Sunday, August 12, 2012

The Antlers- Undersea REVIEW

Undersea arrives just over a year after Burst Apart, The Antlers’ long-awaited followup to 2009’s Hospice.  Like it’s predecessor, Burst Apart was a concise statement- albeit not one quite as gutwrenching, but more of an attempt to re-establish a musical footing after an epic rollercoaster of emotion.  Hospice casted an imposing shadow and while Burst Apart was a lush, wonderfully produced record in it’s own right- it felt occasionally directionless and slight in comparison (or as slight as an album can be featuring songs about dying dogs and nightmarish teeth imagery).
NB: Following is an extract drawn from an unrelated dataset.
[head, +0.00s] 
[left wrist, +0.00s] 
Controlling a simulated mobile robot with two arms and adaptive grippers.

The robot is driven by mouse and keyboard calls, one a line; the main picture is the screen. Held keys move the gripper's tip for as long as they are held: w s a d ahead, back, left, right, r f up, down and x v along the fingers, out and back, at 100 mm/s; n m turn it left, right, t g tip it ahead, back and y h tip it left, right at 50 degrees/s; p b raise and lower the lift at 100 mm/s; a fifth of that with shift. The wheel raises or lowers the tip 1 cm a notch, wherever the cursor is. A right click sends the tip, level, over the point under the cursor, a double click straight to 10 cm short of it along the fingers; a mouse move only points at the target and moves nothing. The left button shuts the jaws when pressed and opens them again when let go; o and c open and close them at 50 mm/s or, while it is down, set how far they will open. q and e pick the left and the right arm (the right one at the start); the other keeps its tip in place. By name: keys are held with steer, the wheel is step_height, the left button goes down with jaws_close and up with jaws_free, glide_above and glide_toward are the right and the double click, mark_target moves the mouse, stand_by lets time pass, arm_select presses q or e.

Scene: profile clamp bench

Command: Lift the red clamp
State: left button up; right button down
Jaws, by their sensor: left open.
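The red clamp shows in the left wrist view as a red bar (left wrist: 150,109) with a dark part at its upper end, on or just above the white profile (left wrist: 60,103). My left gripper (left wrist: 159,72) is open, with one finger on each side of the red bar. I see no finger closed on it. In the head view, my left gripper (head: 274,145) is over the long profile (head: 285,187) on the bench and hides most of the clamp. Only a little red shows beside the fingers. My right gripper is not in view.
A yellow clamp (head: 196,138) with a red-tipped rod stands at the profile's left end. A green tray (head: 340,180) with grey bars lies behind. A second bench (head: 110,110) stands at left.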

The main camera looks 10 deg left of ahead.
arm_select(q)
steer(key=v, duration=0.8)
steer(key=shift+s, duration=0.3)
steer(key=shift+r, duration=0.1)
Undersea, though, is pretty magical.  Downsizing to a four song EP, The Antlers have consolidated their vision while avoiding any tendency to meander. From Peter Silberman’s vocals to Darby Cicci’s aural textures, the band boasts a polished confidence that seems to indicate both growth and focus.  In many ways, this release is an incredibly successful compromise between Hospice’s conceptual angst and the dark velvety aesthetic of Burst Apart.  The Antlers have never been known for their sonic tidiness (more often than not, their previous catalogue bleeds at the seams rendering them a downright frustrating band to listen to on shuffle), but Undersea replaces that signature grandiosity with a newfound elegance.  As for the songs themselves- out of the four tracks, “Crest” is the obvious standout buffered by the wonderfully sprawling “Endless Ladder” and the elegaic “Zelda” with album opener “Drift Dive” slowly ushering the listener onto this rich, auditory experience.  And while The Antlers’ style doesn’t seem to lend itself to the EP treatment- clocking in at 22 minutes, Undersea is both complete and free, not to mention a flawless table-setter for whatever the band does next.